## Begin
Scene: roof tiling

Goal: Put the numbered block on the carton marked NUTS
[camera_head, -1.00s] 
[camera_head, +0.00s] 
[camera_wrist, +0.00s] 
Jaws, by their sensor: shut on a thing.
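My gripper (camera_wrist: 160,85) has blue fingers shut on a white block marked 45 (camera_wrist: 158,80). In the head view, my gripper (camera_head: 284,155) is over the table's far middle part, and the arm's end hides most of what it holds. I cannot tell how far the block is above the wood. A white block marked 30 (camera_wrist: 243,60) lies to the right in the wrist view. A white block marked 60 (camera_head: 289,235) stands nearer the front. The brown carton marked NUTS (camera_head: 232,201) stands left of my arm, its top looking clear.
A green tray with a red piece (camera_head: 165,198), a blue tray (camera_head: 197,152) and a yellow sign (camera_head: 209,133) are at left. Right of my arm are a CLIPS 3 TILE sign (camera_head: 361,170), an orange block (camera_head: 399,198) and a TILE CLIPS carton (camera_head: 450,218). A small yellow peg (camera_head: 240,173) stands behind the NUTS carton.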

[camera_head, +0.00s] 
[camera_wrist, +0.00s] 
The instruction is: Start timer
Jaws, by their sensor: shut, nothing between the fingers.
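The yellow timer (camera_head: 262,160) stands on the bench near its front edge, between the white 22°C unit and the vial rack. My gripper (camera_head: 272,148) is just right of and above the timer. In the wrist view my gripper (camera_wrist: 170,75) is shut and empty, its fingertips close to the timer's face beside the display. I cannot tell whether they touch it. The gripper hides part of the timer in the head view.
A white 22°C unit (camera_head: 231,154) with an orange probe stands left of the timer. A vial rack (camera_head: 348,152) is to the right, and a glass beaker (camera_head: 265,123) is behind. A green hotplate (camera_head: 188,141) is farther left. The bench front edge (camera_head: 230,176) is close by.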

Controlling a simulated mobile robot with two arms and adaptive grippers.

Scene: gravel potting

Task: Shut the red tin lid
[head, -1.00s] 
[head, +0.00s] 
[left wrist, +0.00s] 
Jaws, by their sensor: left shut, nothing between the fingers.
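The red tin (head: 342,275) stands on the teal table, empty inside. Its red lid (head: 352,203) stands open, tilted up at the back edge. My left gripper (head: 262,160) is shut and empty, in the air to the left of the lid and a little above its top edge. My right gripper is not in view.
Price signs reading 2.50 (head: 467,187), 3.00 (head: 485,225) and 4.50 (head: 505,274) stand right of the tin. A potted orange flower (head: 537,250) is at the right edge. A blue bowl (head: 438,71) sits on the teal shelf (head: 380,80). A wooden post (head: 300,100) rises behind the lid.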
## End
## Begin
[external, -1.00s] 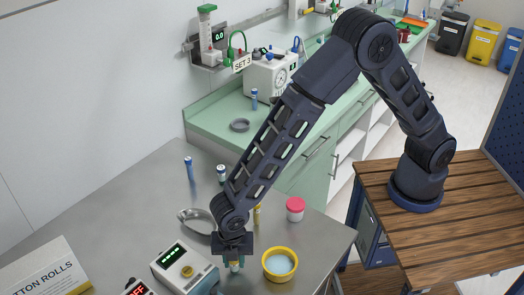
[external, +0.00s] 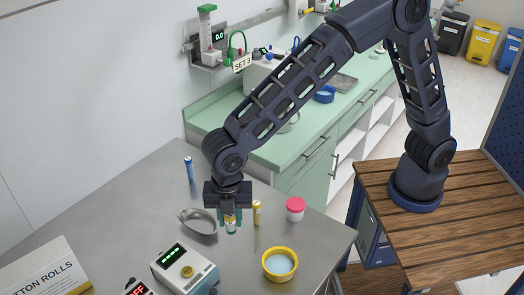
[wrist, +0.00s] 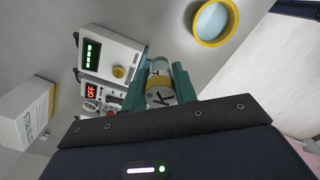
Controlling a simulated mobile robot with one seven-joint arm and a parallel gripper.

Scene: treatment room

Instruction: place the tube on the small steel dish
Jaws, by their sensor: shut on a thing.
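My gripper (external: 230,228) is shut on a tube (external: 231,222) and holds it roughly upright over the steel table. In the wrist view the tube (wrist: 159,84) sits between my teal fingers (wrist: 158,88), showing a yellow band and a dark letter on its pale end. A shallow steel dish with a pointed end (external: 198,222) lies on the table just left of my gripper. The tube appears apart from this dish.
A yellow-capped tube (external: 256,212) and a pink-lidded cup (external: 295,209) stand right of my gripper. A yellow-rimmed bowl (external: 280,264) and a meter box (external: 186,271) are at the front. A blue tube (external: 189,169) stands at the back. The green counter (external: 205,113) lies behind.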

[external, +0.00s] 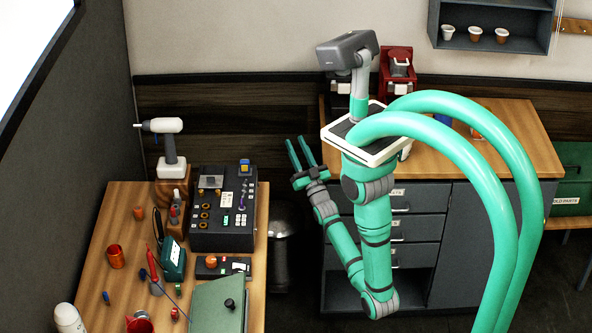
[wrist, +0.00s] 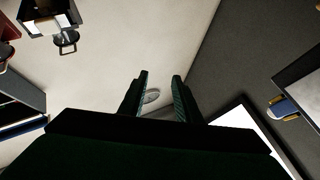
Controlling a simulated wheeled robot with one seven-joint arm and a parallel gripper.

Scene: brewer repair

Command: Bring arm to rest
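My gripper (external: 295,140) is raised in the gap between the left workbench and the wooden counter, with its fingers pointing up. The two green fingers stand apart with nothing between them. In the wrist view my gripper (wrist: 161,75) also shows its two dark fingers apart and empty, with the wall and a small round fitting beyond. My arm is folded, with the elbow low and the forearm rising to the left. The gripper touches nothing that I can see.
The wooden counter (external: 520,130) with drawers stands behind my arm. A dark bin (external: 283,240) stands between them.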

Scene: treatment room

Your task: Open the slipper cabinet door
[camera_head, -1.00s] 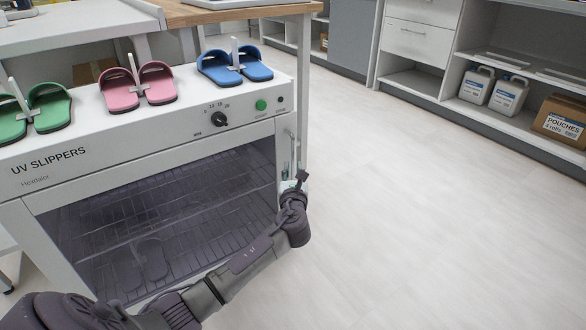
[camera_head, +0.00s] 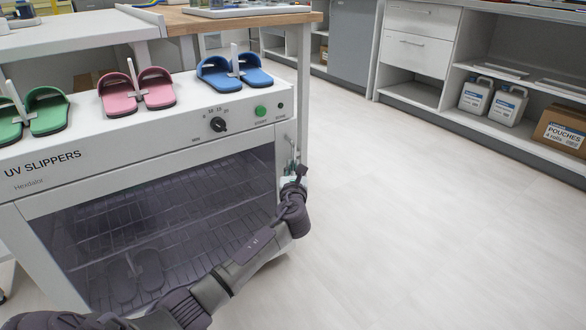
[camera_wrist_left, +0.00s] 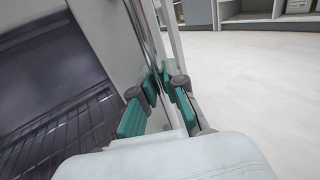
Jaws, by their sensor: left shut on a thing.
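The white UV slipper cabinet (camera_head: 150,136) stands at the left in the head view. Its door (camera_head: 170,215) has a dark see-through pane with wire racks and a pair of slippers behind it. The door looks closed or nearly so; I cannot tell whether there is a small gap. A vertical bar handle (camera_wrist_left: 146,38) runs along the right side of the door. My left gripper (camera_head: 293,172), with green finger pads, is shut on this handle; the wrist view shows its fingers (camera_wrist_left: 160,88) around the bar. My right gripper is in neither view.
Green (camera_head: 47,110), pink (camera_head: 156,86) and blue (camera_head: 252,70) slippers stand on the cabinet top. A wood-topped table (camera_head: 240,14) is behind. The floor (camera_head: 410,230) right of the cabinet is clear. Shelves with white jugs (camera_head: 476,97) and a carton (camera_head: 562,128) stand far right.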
## End
Stated task – Copy out every line from the records that has the word "mobile".

Result –
Controlling a simulated mobile robot with two arms and adaptive grippers.
Controlling a simulated mobile robot with one seven-joint arm and a parallel gripper.

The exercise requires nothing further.